もちろん男子の寄宿舎ものも最高なのだけど、やはり私も女性であるので、「これを全員女性で見たい!!」と思うことはしばしば。

たとえば女子の寄宿舎もので有名で私も読んだことのある作品では「マリア様がみてる」などがあるが、これは「女子特有の」文化になってしまっている点で、多少ずれている。男子でもやっていることをそのまま女子にスライドさせたものが、見たいのだ!!

この作品は、上記のような私の欲望を十二分に充たしてくれた。

読んでくださった方で、ほかにも同じような「女子寄宿舎もの」作品を知っているよ、という方が居ればぜひ教えてくださいな。

 

 

全体として見ると、「さようならアルルカン」「あなたへの挽歌」がこの作品集で気に入ったツー・トップ。

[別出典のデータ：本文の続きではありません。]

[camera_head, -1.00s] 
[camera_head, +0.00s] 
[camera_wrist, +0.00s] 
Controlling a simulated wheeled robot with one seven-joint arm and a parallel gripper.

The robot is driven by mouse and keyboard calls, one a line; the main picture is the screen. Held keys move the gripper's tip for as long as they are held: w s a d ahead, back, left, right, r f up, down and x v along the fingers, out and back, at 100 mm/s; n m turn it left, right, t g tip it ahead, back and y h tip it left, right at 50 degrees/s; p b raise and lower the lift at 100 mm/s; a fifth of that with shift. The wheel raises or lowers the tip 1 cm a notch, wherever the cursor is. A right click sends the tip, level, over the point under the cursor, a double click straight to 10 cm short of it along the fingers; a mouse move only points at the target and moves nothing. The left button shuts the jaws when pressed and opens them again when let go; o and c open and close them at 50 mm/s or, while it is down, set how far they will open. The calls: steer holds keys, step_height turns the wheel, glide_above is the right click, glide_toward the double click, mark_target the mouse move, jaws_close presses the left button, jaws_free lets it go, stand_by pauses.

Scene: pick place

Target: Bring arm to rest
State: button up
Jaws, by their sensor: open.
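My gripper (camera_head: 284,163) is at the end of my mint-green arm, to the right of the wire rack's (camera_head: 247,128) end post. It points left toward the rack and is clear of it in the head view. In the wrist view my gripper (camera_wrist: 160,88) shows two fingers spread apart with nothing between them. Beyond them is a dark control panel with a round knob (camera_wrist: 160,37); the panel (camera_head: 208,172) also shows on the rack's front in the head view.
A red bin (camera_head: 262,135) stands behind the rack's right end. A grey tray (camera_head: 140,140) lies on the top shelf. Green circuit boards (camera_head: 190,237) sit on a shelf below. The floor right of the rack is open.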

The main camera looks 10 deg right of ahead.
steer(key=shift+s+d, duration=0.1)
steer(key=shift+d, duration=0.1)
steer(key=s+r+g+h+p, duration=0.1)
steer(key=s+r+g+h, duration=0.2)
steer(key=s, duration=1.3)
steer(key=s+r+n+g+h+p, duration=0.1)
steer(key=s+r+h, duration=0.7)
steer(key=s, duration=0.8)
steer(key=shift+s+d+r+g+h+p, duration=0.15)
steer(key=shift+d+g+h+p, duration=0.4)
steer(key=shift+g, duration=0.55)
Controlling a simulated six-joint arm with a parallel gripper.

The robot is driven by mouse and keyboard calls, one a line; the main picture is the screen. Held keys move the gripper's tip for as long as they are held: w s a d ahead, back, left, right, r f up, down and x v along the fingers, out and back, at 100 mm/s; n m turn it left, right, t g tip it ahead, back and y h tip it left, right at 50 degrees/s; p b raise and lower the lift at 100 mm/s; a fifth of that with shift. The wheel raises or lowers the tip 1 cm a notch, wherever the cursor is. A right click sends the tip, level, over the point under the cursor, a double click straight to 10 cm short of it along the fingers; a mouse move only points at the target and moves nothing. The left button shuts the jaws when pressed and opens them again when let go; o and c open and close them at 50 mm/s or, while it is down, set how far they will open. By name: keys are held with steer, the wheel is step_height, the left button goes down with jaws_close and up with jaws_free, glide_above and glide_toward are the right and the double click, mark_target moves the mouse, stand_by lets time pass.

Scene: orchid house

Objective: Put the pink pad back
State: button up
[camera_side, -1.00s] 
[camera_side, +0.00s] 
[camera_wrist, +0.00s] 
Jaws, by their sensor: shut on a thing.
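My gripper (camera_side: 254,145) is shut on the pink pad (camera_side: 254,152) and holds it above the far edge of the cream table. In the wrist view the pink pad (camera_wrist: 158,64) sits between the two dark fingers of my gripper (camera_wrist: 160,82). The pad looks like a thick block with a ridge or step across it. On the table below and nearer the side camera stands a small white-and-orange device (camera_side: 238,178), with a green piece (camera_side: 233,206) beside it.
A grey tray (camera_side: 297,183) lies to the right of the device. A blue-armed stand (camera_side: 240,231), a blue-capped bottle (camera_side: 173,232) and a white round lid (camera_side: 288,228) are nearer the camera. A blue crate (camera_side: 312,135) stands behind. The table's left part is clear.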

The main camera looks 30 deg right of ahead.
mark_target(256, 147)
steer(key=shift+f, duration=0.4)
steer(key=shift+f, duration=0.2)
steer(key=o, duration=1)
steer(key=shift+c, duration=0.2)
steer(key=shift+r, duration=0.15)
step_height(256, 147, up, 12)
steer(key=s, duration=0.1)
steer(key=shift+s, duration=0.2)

ほかの氷室冴子作品を読んでいくというのもよいのだけど、「ざ・ちぇんじ!」以降はコメディちっくな一人語りもの、になっていく印象があるので、私の好きな傾向とはずれるかな。「さようならアルルカン」「あなたへの挽歌」は伝統的な少女小説の流れを正統派として汲んでいる作品たちだと「花物語」をすでに読んでいる私としては考えているので、次に読む作品としては「乙女の港」を選ぼうか、と画策している。